Look at the democratic world. Everywhere, large newspapers and powerful broadcasters are disappearing. These old-fashioned news organizations might have been flawed, but many of them had as their founding principle at least a commitment in theory to objectivity, to fact checking and to the general public interest. More importantly, whatever you think about them, they also created the possibility of a national conversation and a single debate.
In some big European countries, well-funded public broadcasters who are obligated by law to be politically neutral still maintain that debate, but in many smaller European countries, independent media has become very weak or has disappeared. It has been replaced by very partisan media, which is either controlled directly by one party or via business groups connected to it. That means there is no broadcaster or newspaper that both sides of the spectrum consider to be neutral.
The result is polarization. People choose sides and move apart and the centre disappears. This has other side effects. In many democracies—and I would say the United States and Poland are two of the worst—there is now no common debate, let alone a common narrative. This is not just about different opinions or different biases; people actually don't have the same facts. One group thinks one set of things are true and the other believes in something quite different.
Social media accelerates and accentuates this phenomenon because it allows people, and indeed its algorithms, to sometimes force people to see only the news and opinion they want to hear. These algorithms reinforce narratives that have created homogenous clusters online. These are sometimes known as echo chambers. Members of an echo chamber share the same prevailing world view, and they interpret news through this common lens.
This polarization has numerous effects, and it is extremely detrimental to democracy. It creates distrust for what used to be considered apolitical, neutral democratic institutions, such as the civil service, the police, the judiciary and government-run bodies of all kinds. They can fall under suspicion because one side or the other, or maybe both, suspects that they have been captured by the opposing party.
It also has a lethal effect on traditional political parties, which were once based on real-life organizations, like trade unions or the church. Instead of looking to those real organizations, more and more people now identify with groups or organizations that they find online, or ideas and themes that they find in the virtual world. In many places, this phenomenon has also led to fragmentation and, again, increased partisanship.
It's very important that this new information network, with its divides and its suspicious plans, is also far more conducive than the old one was to the spread of false information and false rumours, either generated naturally or imposed from outside, as well as to campaigns of insider and outsider manipulation. To put it bluntly, and this has now been proved in several studies, people who live in highly partisan echo chambers are much more likely to believe false information.
We all now know that, famously, the Russian government was the first to understand the possibilities of this new information network and that it deployed trolling operations as well as fake websites and Facebook pages to increase polarization not only in the U.S., but also in the U.K., in Germany, in France, in Italy and across eastern Europe.
For an example, I took part in a data analysis project at the London School of Economics in the months before the last Bundestag election. We found that the messages of the AfD, the German far-right populist party, were being deliberately boosted on social media by pro-Russian media, as well as by trolls and artificially created botnets.
Some of them were originally created for commercial use and then repurposed for the election.
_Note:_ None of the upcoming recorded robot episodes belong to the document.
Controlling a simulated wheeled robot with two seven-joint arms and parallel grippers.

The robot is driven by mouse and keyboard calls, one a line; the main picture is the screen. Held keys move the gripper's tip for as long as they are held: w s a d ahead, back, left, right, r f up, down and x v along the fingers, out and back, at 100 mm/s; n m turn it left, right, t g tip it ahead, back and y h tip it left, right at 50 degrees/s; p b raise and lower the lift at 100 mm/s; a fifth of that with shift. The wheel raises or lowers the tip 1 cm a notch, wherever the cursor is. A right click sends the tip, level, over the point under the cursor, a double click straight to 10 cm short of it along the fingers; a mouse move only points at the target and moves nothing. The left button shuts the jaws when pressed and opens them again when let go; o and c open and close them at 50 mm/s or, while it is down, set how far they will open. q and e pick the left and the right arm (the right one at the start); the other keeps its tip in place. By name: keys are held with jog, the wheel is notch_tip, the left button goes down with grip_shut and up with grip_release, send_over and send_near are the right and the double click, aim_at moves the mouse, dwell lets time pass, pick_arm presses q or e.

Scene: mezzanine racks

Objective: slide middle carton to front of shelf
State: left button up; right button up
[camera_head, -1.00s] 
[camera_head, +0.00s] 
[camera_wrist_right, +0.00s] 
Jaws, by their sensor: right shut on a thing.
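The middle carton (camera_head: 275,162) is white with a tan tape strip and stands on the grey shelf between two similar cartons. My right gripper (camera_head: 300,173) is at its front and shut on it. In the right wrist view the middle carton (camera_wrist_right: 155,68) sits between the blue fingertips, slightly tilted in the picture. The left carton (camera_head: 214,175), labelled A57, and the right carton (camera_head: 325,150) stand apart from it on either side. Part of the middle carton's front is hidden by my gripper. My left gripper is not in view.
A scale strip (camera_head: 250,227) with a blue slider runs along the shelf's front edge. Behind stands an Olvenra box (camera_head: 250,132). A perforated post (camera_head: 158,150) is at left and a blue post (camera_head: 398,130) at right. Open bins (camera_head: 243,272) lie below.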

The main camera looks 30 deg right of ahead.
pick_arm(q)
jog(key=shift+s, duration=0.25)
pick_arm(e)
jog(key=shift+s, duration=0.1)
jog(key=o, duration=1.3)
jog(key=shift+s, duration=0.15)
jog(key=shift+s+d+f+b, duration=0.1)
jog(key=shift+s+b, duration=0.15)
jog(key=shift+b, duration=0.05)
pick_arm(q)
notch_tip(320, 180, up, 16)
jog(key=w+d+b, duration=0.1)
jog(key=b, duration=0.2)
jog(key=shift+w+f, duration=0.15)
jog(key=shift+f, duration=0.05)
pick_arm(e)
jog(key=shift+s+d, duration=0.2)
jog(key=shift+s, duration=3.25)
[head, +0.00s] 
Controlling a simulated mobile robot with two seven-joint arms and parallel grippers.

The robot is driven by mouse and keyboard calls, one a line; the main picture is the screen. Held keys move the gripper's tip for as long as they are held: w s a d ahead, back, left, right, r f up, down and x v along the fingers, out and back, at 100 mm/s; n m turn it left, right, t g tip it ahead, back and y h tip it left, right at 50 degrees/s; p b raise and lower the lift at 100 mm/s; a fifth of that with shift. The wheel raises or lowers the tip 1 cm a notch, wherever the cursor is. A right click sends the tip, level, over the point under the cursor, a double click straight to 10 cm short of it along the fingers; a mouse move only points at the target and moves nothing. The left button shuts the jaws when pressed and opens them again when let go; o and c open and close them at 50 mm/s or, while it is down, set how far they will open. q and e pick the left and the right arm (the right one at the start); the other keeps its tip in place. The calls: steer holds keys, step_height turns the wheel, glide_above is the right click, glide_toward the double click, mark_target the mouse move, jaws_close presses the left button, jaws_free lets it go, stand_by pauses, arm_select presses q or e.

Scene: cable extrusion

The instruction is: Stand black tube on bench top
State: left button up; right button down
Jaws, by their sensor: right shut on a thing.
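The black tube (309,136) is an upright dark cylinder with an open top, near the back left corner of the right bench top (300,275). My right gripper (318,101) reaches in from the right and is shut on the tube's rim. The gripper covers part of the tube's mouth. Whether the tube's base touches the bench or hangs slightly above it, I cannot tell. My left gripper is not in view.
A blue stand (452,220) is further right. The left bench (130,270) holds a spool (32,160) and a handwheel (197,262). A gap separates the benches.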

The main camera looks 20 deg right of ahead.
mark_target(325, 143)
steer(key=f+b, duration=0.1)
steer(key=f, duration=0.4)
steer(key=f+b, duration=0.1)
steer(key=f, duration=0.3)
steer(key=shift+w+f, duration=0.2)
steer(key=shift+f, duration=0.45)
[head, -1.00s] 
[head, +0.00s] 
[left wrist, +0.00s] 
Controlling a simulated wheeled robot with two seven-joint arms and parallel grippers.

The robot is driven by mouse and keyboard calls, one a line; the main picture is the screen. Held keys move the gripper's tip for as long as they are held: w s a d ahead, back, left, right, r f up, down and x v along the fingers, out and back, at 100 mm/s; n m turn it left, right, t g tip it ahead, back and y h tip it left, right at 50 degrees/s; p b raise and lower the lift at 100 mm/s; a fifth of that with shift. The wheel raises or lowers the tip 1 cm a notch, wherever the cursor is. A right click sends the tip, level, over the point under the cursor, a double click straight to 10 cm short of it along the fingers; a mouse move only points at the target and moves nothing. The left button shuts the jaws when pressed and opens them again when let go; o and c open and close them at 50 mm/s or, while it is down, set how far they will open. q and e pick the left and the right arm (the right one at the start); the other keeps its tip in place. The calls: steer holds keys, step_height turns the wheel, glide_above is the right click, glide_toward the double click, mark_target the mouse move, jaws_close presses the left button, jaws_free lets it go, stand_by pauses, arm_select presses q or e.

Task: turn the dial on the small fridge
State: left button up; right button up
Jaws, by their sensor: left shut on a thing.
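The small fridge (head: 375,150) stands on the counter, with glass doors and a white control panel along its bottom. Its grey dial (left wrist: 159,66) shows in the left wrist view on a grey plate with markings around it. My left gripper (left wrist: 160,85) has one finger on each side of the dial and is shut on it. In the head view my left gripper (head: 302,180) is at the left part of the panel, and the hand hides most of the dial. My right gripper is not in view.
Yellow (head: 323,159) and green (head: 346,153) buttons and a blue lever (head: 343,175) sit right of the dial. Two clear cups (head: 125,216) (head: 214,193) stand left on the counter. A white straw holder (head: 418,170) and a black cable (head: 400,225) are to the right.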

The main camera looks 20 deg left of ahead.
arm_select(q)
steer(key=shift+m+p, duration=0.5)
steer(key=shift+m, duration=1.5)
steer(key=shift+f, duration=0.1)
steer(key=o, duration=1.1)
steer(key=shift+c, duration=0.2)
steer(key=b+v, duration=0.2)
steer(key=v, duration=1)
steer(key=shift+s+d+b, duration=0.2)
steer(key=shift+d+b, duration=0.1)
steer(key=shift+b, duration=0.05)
They echo and repeat divisive messages—anti-immigration, anti-NATO, anti-Merkel, pro-Russia and pro-AfD.
Most of those who read mainstream media in Germany never even saw those messages, but the AfD's alternative echo chamber read them every day, and that was one of the factors that contributed to the surprisingly large support for the AfD in that election.
Although the Russians were the first to invest in these things, others are already following them—other governments, other political movements, private companies. It's important to remember that there's no big bar to entry in this game: it doesn't cost very much, doesn't take very much time, isn't particularly high tech, and requires no special equipment. It will happen—it surely has already happened—in Canada too. As I said, these are very simple and rather cheap methods to influence public debate, and everybody is now using them.
The most important point I want to make today is that at the moment there is no institution capable of stopping this kind of manipulation. Democratic governments don't censor the Internet. They aren't in the habit of funding independent media, and if they did, they would cease to be independent.
Militaries of NATO and international institutions are not set up to fight information wars either. Even counter-intelligence services are very queasy about taking part in political debates inside their own countries. It isn't their job to penetrate echo chambers, let alone to reinvigorate democratic newspapers.
Tech companies could help to solve this problem, but at the moment they have no incentive to do so. The new information network is also where Google and Facebook are making their money. Facebook and Twitter created the algorithms that spread shock and anger and conspiracy theory faster than truth—and these are of course the elements that contribute to the rise of populism—but censorship from Google or Facebook will not in the long term be any more acceptable or successful than censorship from a government. We may see some solutions from old media or from universities. There are journalists talking about reinventing what they do in order to create greater levels of public trust. There are media literacy campaigns and fact-checking websites.
If I were going to leave you with one thought today, however, I would say that there is also another precedent to remember for this historical moment. In the 1920s and the 1930s, democratic governments also found themselves challenged by radio and by new fascist movements across Europe whose early stars were all radio stars. Adolf Hitler and Stalin actually were excellent users of the radio. They understood it as a technology that could be used to provoke anger.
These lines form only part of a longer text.